** Begin ROWS **
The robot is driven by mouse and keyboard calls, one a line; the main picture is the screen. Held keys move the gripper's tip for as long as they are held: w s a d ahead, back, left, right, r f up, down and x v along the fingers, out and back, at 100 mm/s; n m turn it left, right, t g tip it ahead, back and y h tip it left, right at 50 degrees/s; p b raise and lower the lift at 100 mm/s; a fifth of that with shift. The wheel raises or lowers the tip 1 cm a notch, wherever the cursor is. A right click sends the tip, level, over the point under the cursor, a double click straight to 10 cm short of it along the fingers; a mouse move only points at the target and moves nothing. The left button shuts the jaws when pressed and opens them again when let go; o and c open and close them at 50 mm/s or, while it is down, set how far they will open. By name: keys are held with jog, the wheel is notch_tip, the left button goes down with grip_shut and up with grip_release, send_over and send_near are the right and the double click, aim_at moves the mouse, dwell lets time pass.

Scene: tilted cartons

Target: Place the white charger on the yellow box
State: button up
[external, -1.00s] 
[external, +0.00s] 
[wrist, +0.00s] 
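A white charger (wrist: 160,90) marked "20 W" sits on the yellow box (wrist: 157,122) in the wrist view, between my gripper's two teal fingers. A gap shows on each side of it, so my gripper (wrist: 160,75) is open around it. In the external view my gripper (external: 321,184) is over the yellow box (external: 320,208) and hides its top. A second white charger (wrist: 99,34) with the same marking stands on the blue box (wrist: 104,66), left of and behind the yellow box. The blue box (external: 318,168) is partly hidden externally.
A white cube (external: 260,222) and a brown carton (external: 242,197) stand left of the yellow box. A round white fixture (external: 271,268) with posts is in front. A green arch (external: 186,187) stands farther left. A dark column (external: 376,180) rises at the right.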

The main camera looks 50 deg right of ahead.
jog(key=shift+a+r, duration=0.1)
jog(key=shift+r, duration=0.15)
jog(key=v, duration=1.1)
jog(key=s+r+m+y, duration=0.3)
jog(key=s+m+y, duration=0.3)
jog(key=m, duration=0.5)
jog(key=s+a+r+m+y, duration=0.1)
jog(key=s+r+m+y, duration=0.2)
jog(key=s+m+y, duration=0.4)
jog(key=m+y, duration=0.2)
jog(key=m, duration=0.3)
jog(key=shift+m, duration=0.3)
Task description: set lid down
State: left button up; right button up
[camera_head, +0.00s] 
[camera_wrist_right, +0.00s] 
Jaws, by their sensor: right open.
** End ROWS **
● AIM:
Transcribe every line of the data, exactly as it stands.

● FULL OUTPUT:
The robot is driven by mouse and keyboard calls, one a line; the main picture is the screen. Held keys move the gripper's tip for as long as they are held: w s a d ahead, back, left, right, r f up, down and x v along the fingers, out and back, at 100 mm/s; n m turn it left, right, t g tip it ahead, back and y h tip it left, right at 50 degrees/s; p b raise and lower the lift at 100 mm/s; a fifth of that with shift. The wheel raises or lowers the tip 1 cm a notch, wherever the cursor is. A right click sends the tip, level, over the point under the cursor, a double click straight to 10 cm short of it along the fingers; a mouse move only points at the target and moves nothing. The left button shuts the jaws when pressed and opens them again when let go; o and c open and close them at 50 mm/s or, while it is down, set how far they will open. By name: keys are held with jog, the wheel is notch_tip, the left button goes down with grip_shut and up with grip_release, send_over and send_near are the right and the double click, aim_at moves the mouse, dwell lets time pass.

Scene: tilted cartons

Target: Place the white charger on the yellow box
State: button up
[external, -1.00s] 
[external, +0.00s] 
[wrist, +0.00s] 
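A white charger (wrist: 160,90) marked "20 W" sits on the yellow box (wrist: 157,122) in the wrist view, between my gripper's two teal fingers. A gap shows on each side of it, so my gripper (wrist: 160,75) is open around it. In the external view my gripper (external: 321,184) is over the yellow box (external: 320,208) and hides its top. A second white charger (wrist: 99,34) with the same marking stands on the blue box (wrist: 104,66), left of and behind the yellow box. The blue box (external: 318,168) is partly hidden externally.
A white cube (external: 260,222) and a brown carton (external: 242,197) stand left of the yellow box. A round white fixture (external: 271,268) with posts is in front. A green arch (external: 186,187) stands farther left. A dark column (external: 376,180) rises at the right.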

The main camera looks 50 deg right of ahead.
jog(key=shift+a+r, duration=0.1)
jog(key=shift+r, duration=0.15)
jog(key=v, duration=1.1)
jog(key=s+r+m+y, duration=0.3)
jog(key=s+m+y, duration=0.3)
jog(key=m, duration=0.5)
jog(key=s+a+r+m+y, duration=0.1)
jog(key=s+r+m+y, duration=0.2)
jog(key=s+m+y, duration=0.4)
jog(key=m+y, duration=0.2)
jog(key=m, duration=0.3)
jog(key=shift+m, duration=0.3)
Task description: set lid down
State: left button up; right button up
[camera_head, +0.00s] 
[camera_wrist_right, +0.00s] 
Jaws, by their sensor: right open.

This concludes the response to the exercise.